The before-and-after difference can be summarized in one sentence
Before the upgrade: the Page holds state, writes logic, calls APIs, and controls workflows. After the upgrade: the Store persists data, the System encapsulates rules, the Engine orchestrates workflows, and the UI focuses on presentation.
This layering does not make simple projects unnecessarily heavy, but it does prevent complex projects from becoming unmanageable. The truly expensive cost is not separating concerns early. It is being forced into reactive refactoring after problems have accumulated.
FAQ
1. Why can’t a HarmonyOS app stay page-driven forever?
Because a page-driven model works for small-scale requirements, but once the business includes cross-page state, permission validation, and multi-step workflows, the page ends up carrying presentation, state, and rules at the same time. That ultimately leads to high coupling and poor maintainability.
2. What boundaries are most commonly confused among Store, System, and Engine?
The Store only stores state and should not contain business logic. The System handles rules within a single domain and should not orchestrate global workflows. The Engine connects multiple Systems and controls cross-domain process flow.
3. Is this four-layer structure only suitable for large projects?

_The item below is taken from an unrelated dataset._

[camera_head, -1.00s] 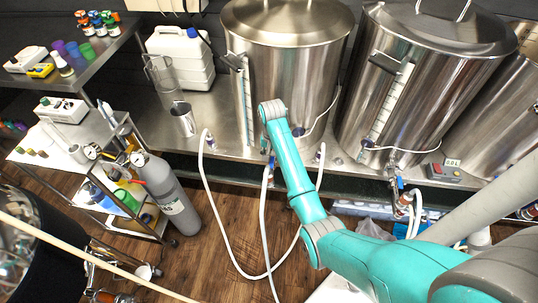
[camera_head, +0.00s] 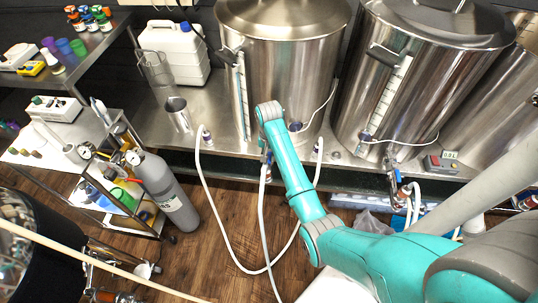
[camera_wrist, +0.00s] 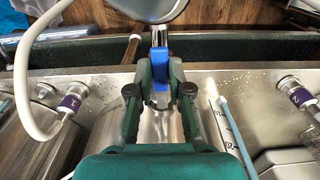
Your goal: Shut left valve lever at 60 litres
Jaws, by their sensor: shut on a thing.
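The left steel tank (camera_head: 285,75) stands on the steel bench, with a scaled sight gauge (camera_head: 241,95) on its front left. I cannot read the level there. Its blue valve lever (camera_wrist: 159,61) is upright in the wrist view, between my green fingers. My gripper (camera_wrist: 160,72) is shut on this lever. In the head view my arm reaches to the foot of the left tank and hides most of the gripper and valve. A small grey and red display box (camera_head: 442,163) stands by the right tank; its digits are too small to read surely.
White hoses (camera_head: 222,240) loop from the bench edge to the floor. Purple-ringed fittings flank the valve, marked 1 (camera_wrist: 70,103) and 2 (camera_wrist: 298,96). A middle tank (camera_head: 405,85) stands close by. A grey gas cylinder (camera_head: 168,190) and a trolley stand at left.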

No. Small and mid-sized projects can start with “move state out of the page and sink logic downward,” and introduce an Engine only when workflows become complex. This is a progressive evolution model, not a one-time rewrite template.
Core Summary: This article reconstructs an architectural evolution path for HarmonyOS apps. It focuses on how to move from a page-centric model to a four-layer Store-System-Engine-UI architecture in ArkUI/ArkTS scenarios, solving problems such as scattered state, tightly coupled logic, runaway workflows, and poor testability.